Faced with this shift, CMOs have understandably accelerated their embrace of connected and digital-first TV advertising. Those who don’t risk irrelevance.

Common myths about linear TV

Even as the linear audience withers, advertisers are poised to commit some $20 billion during this upfront season — an increase of 7.6% from the previous year.1 That figure reflects budgets committed to a mix of digital, streaming, and linear TV.

While most brands understand the need for a digital-first approach, many are taking their time getting there. And while their reasons for staying loyal to linear TV may seem plausible, a closer look reveals a different story. Much of our conventional wisdom needs a rethink.

Here are a few commonly held misperceptions about the linear TV channel.

  • MMMs say linear TV works

In some cases, measurement solutions, such as marketing mix modeling (MMM), continue to suggest linear TV is more effective than alternatives. But, because they are necessarily backward-looking, they don’t account properly for real-time changes in consumer behaviors around media or dynamic changes to the media itself, such as format and pricing. Now is the time to modernize your MMM and include more granular and immediate insights.

  • Only TV drives mass reach

The once widely accepted conventional wisdom that extensive reach is a benefit unique to linear TV has been repeatedly debunked. It’s now possible to drive mass reach without having traditional TV placements on your media plan. Most watch time for the customers that matter to your brand happens in a digital environment: In the U.S. today some 213 million people stream programming through connected TV (CTV) apps.2

  • Studio content is better than creator-produced content

The abundance of viewing on digital platforms has put to rest the notion that “premium” content is the only way to attract eyeballs. Now, 73% of people describe good content as something personal and relevant3 that relates to their passions. The new premium is about control and choice, not production values, and only 15% of people say TV must be professionally produced at all.4

  • Linear TV is the only way to get a big-screen experience

The growing popularity of connected devices means that old distinctions between network TV, digital, and streaming are disappearing. Between 2019 and 2020, we saw YouTube watch time on TV screens nearly double, with over 120 million people watching every month. This in turn lets people re-create the shared big-screen TV experience and watch together.

  • Low CPMs prove TV’s value

Historically, marketers have cited linear TV’s low cost per impression as evidence of its value relative to more expensive connected and streaming TV inventory. Though impressions may be cheaper, it doesn’t follow that they’re providing more bang for the buck. For instance, linear TV has a demonstrated problem with frequency: A Nielsen study reported that the average heavy TV viewer sees the same ad 26 times.

Small steps toward a digital-first mindset

Many marketers are already on a path to digital-first planning, since it provides the best of both worlds: the engaging presence of advertising shown on a large TV screen on one hand and digital’s huge audiences and optimization capabilities on the other. Here are some suggestions for how to accelerate your strategy.

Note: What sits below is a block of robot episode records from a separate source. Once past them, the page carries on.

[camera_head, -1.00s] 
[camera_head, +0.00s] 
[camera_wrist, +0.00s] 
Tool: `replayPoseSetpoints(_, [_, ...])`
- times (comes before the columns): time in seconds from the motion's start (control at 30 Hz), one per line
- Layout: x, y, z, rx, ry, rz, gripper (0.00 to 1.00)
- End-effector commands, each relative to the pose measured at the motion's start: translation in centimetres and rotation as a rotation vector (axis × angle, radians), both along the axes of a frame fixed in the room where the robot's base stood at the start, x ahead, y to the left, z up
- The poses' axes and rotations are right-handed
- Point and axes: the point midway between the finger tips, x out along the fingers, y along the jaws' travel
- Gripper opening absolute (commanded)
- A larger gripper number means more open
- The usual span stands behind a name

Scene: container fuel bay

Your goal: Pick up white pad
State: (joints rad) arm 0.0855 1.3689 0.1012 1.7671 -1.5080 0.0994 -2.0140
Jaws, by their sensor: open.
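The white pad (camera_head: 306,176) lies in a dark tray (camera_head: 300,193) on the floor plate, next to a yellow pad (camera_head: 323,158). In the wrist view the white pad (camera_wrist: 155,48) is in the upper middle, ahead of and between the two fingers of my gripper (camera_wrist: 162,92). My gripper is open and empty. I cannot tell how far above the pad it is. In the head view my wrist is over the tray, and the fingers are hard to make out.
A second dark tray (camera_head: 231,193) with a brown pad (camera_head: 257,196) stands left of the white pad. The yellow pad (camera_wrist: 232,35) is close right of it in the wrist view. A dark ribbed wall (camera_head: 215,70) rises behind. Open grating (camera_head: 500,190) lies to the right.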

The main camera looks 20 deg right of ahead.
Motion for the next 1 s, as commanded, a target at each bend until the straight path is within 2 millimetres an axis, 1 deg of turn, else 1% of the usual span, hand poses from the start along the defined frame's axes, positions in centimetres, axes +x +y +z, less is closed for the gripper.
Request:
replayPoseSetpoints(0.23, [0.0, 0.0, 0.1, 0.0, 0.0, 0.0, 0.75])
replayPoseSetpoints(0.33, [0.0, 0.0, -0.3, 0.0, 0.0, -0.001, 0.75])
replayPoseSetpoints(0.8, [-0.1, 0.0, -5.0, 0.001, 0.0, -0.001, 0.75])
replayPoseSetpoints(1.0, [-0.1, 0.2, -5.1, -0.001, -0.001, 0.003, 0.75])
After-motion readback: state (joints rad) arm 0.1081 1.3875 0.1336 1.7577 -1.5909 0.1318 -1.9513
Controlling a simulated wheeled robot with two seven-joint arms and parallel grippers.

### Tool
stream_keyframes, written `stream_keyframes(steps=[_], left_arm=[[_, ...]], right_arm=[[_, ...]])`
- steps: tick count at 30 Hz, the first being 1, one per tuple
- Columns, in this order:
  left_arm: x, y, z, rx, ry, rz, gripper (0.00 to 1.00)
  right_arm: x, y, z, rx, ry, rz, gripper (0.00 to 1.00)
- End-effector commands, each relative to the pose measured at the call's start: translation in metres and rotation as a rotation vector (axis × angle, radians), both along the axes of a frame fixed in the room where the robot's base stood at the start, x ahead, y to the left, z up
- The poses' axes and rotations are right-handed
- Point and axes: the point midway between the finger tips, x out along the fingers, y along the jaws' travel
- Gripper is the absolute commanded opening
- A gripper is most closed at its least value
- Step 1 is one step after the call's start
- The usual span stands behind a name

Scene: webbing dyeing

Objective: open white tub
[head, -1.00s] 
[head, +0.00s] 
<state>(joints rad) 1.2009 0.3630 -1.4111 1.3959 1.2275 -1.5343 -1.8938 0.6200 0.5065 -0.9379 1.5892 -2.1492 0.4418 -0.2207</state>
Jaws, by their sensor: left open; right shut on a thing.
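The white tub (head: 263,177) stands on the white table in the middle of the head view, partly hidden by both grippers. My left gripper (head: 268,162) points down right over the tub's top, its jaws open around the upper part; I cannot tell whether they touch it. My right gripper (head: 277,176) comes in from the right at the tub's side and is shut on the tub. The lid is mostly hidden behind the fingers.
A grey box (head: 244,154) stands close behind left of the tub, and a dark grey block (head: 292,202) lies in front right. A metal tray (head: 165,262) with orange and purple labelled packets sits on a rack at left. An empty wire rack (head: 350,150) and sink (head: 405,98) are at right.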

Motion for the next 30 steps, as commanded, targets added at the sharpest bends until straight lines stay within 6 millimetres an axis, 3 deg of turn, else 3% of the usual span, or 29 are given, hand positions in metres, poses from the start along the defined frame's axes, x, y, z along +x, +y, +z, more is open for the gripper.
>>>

  • Embrace creative freedom on one campaign

Introducing more specific digital-targeting and campaign-flighting options to the TV environment brings the opportunity to tailor your message for different audiences. While consistency is important, you should also push beyond the idea of a single piece of creative.

Nissan employed this approach when it launched the Rogue in Canada. The brand created 30 different creative cuts aimed at seven different audiences, leveraging video ad sequencing and optimizing results in real time. The campaign delivered 12% more sales than previous linear TV-based launch campaigns.

  • Plan TV and digital together to maximize reach

If you use total reach as your primary metric, grow it further by combining linear TV and YouTube. Try Nielsen’s Total Ads Ratings (TAR) data, which measures reach across multiple platforms. This will help you find the right mix of YouTube and linear TV that optimizes their combined reach.

You can use this strategy to extend your campaign reach or to achieve your current reach targets more efficiently. Kimberly-Clark achieved 36% more reach by adding YouTube CTV campaigns. Meanwhile Coty, the maker of Gucci’s Guilty Pour Homme, included more digital in its 2020 holiday campaigns, including CTV, achieving the same total reach for 15% less budget.

  • Go big somewhere small

If you or your CFO are reluctant to jump straight into the deep end, consider testing an aggressive digital strategy at a small scale. This could be a non-core product line or a small geographic region. Doing something big, such as a large digital-only campaign or a big shift to digital in your media mix, in a less consequential facet of your business will help you better isolate and identify the impact of a digital-first strategy.

Seismic shifts in the landscape require that we all move beyond incremental change. Marketers shouldn’t start out with last year’s plan. Instead, media mixes must be anchored in current consumer viewing habits. The makeup of TV viewing has been steadily changing for years, but recent upheavals and the traction of new services have created an entirely new landscape — and marketers should respond with urgency.